Lines containing the word "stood" should be extracted in full.

[Start Given material]

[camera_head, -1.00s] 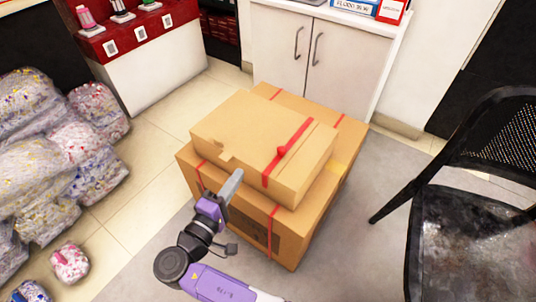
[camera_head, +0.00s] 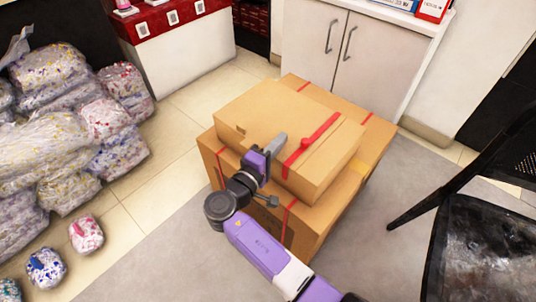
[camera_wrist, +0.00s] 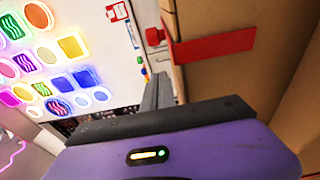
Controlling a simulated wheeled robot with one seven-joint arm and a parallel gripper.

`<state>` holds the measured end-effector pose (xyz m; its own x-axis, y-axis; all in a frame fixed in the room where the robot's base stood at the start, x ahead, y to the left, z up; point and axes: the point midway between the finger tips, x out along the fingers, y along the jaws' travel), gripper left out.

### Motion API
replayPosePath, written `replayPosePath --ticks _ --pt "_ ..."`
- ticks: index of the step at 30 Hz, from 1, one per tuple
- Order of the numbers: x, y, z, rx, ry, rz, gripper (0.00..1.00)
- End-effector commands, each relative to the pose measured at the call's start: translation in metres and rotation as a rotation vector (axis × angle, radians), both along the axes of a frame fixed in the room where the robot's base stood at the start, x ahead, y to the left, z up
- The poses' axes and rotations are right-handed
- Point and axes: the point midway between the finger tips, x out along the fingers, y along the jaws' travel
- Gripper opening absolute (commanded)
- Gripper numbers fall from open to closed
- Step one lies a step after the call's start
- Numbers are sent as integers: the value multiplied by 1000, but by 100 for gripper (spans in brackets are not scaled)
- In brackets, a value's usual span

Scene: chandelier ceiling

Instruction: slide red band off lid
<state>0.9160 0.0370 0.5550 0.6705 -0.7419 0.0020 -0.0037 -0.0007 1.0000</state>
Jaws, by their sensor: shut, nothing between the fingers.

[End Given material]

-- Answer in full --
`<state>` holds the measured end-effector pose (xyz m; its own x-axis, y-axis; all in a frame fixed in the room where the robot's base stood at the start, x ahead, y to the left, z up; point and axes: the point midway between the finger tips, x out along the fingers, y along the jaws' travel), gripper left out.
- End-effector commands, each relative to the pose measured at the call's start: translation in metres and rotation as a rotation vector (axis × angle, radians), both along the axes of a frame fixed in the room where the robot's base stood at the start, x ahead, y to the left, z up

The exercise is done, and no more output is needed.